╭─ Task data

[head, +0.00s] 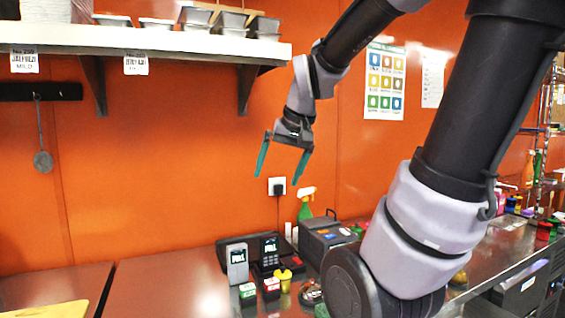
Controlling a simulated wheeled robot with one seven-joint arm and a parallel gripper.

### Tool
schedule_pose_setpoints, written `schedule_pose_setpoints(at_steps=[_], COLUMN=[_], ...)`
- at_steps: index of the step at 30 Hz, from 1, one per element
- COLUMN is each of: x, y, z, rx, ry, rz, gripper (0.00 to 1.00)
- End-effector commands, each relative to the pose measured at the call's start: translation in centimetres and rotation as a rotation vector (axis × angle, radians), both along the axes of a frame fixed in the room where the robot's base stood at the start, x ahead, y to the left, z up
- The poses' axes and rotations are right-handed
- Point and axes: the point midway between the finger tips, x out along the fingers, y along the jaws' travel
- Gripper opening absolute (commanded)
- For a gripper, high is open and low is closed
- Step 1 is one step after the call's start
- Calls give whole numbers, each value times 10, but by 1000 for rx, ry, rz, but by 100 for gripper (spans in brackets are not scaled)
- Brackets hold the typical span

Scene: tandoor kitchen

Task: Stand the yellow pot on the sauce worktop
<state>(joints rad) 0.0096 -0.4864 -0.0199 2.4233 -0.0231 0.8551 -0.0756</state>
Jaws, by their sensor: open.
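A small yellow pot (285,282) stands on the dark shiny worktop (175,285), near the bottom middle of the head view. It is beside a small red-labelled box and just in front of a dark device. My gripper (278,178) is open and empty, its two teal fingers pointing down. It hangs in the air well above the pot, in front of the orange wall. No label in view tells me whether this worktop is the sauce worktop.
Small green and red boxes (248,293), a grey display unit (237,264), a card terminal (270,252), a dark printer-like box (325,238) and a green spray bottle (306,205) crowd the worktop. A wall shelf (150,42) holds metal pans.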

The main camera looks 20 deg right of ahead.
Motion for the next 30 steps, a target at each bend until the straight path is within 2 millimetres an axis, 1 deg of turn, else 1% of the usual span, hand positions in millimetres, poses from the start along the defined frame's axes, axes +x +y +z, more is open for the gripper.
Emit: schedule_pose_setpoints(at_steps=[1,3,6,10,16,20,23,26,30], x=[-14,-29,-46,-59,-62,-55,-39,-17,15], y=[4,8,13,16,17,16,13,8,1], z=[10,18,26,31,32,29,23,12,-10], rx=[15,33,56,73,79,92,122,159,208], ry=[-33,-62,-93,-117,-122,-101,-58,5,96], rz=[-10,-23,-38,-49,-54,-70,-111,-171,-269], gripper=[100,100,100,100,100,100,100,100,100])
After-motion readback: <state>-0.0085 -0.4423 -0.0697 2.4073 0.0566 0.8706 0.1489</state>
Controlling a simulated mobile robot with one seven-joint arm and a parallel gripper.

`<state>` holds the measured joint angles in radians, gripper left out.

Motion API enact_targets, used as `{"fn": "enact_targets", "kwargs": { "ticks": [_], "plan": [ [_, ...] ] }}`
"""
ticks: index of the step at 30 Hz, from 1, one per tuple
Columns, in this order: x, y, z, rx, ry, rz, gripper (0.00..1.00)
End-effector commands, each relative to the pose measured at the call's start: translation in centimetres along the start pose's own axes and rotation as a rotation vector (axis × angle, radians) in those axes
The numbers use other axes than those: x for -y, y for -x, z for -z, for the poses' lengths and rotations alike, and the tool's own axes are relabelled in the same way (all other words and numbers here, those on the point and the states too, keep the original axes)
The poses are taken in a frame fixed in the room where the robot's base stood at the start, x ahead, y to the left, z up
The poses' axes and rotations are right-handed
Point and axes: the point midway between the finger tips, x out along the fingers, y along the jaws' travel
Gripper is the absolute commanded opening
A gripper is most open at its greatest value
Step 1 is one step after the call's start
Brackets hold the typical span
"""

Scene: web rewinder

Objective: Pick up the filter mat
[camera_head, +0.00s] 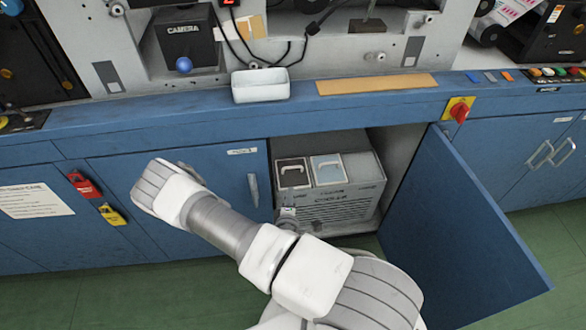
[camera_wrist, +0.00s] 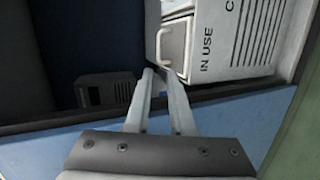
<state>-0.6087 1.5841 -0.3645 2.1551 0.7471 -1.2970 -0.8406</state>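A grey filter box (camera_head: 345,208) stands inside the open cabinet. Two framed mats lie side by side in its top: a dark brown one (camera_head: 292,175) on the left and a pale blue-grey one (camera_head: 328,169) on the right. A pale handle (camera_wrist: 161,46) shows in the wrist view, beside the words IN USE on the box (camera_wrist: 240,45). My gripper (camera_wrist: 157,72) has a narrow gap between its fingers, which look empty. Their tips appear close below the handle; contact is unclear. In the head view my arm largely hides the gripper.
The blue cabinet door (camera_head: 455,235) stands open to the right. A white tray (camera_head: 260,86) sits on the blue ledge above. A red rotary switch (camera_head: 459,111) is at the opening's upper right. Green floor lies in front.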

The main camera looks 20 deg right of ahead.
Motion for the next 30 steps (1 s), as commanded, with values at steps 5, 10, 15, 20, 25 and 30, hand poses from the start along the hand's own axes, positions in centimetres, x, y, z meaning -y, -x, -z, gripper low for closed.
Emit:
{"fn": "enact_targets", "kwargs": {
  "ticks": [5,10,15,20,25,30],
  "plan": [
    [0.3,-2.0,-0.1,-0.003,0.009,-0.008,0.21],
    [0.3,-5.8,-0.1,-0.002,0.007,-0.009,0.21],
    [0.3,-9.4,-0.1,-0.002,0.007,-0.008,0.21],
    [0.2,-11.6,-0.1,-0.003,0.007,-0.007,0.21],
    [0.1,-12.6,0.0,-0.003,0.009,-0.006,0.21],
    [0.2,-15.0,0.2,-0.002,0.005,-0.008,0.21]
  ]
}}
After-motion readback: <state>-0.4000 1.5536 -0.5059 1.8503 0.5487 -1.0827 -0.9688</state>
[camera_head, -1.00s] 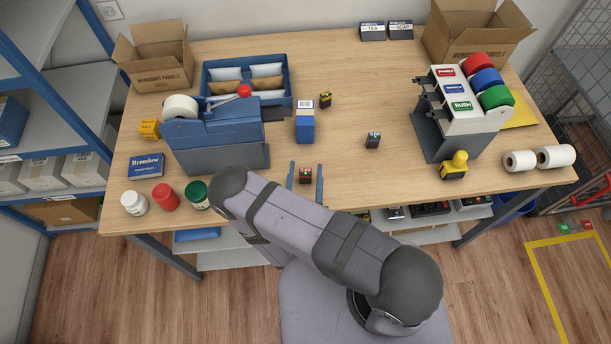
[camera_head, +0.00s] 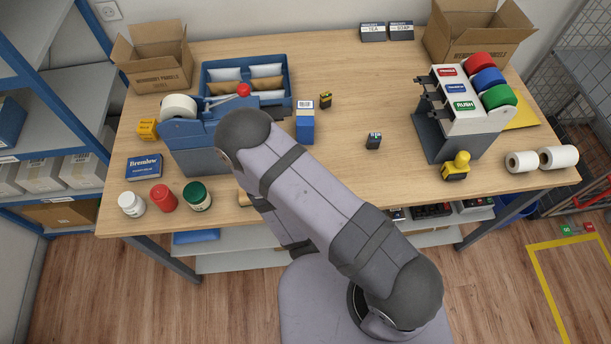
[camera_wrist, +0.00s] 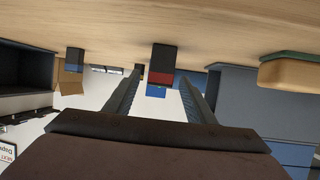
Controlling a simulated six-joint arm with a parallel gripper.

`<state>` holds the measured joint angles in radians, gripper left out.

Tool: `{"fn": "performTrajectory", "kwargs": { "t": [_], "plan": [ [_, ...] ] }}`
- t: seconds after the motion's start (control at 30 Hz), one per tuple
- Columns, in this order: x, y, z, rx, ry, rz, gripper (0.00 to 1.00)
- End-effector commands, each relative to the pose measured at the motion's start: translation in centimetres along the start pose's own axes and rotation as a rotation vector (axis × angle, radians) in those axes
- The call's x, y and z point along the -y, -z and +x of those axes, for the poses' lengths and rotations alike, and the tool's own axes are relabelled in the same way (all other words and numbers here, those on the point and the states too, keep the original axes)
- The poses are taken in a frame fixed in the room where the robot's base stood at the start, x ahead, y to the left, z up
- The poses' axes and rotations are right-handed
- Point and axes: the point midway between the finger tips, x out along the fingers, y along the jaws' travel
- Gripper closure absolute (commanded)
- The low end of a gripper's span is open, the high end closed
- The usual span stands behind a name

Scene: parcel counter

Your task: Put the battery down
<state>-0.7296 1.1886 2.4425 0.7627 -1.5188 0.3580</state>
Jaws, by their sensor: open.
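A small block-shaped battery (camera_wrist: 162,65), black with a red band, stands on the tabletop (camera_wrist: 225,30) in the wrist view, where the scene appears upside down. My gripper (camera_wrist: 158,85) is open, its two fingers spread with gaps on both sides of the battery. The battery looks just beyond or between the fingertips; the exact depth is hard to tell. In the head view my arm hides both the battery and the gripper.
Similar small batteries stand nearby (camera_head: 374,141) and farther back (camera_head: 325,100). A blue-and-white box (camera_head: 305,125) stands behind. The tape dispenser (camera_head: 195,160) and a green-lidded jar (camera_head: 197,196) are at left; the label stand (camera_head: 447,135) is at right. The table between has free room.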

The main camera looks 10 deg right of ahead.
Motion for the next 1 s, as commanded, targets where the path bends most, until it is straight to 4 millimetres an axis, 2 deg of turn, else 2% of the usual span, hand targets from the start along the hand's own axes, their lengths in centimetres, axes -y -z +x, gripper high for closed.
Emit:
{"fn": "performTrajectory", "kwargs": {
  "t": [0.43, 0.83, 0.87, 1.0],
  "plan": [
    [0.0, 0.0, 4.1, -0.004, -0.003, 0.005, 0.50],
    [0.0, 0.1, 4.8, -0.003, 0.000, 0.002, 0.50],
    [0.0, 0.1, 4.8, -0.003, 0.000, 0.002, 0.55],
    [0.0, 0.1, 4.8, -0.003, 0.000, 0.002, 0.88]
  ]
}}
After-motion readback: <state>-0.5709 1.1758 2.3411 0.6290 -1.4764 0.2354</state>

╰─
╭─ Task data

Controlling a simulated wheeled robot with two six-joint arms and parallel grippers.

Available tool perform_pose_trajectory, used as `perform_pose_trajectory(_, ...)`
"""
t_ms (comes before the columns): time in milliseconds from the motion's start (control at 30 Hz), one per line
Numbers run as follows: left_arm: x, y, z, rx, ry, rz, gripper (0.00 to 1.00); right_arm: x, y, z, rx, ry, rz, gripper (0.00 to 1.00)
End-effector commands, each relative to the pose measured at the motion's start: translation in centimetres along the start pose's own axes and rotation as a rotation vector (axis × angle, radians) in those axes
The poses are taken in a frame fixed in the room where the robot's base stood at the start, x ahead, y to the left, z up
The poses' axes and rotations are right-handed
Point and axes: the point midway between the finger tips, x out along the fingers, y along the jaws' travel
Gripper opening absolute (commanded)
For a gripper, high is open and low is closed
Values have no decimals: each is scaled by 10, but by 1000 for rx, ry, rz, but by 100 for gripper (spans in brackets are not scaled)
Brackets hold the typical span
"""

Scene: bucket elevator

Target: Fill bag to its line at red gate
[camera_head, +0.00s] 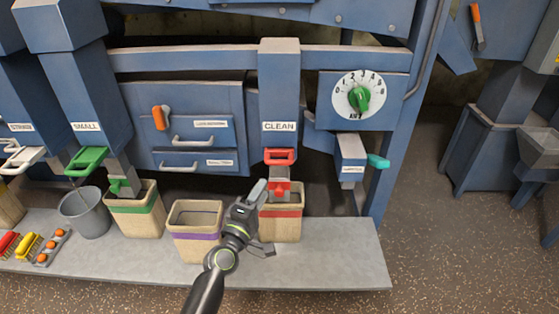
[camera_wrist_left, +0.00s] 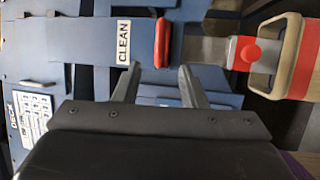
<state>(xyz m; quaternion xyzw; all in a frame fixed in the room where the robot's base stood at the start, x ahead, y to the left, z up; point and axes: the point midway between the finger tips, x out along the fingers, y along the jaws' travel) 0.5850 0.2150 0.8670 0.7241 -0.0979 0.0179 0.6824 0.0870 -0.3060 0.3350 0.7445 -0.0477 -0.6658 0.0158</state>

╰─

> [Direction] Write out the lines from the one containing "[head, +0.00s]" down to the one containing "Task: Stand the", both included, exactly as they appear. Leave out any pictures.

> [Solution]
[head, +0.00s] 
Controlling a simulated wheeled robot with one seven-joint arm and a parallel gripper.

### Tool
schedule_pose_setpoints, written `schedule_pose_setpoints(at_steps=[_], COLUMN=[_], ...)`
- at_steps: index of the step at 30 Hz, from 1, one per element
- COLUMN is each of: x, y, z, rx, ry, rz, gripper (0.00 to 1.00)
- End-effector commands, each relative to the pose measured at the call's start: translation in centimetres and rotation as a rotation vector (axis × angle, radians), both along the axes of a frame fixed in the room where the robot's base stood at the start, x ahead, y to the left, z up
- The poses' axes and rotations are right-handed
- Point and axes: the point midway between the finger tips, x out along the fingers, y along the jaws' travel
- Gripper opening absolute (commanded)
- For a gripper, high is open and low is closed
- Step 1 is one step after the call's start
- Calls give whole numbers, each value times 10, but by 1000 for rx, ry, rz, but by 100 for gripper (spans in brackets are not scaled)
- Brackets hold the typical span

Scene: tandoor kitchen

Task: Stand the yellow pot on the sauce worktop

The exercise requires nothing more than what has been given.